__THE REQUEST__
Write out exactly the lines running from the one that contains "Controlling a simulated" through the end of the material.
------------
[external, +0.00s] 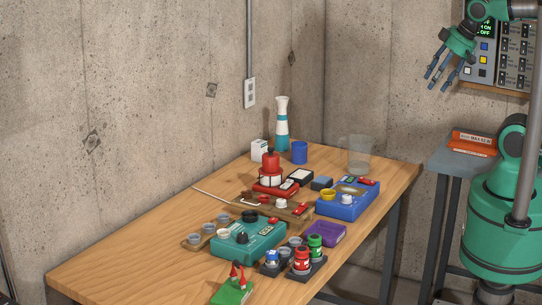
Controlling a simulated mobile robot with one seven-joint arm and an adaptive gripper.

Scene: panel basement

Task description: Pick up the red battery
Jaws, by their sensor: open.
------------
__FULL RESPONSE__
Controlling a simulated mobile robot with one seven-joint arm and an adaptive gripper.

Scene: panel basement

Task description: Pick up the red battery
Jaws, by their sensor: open.

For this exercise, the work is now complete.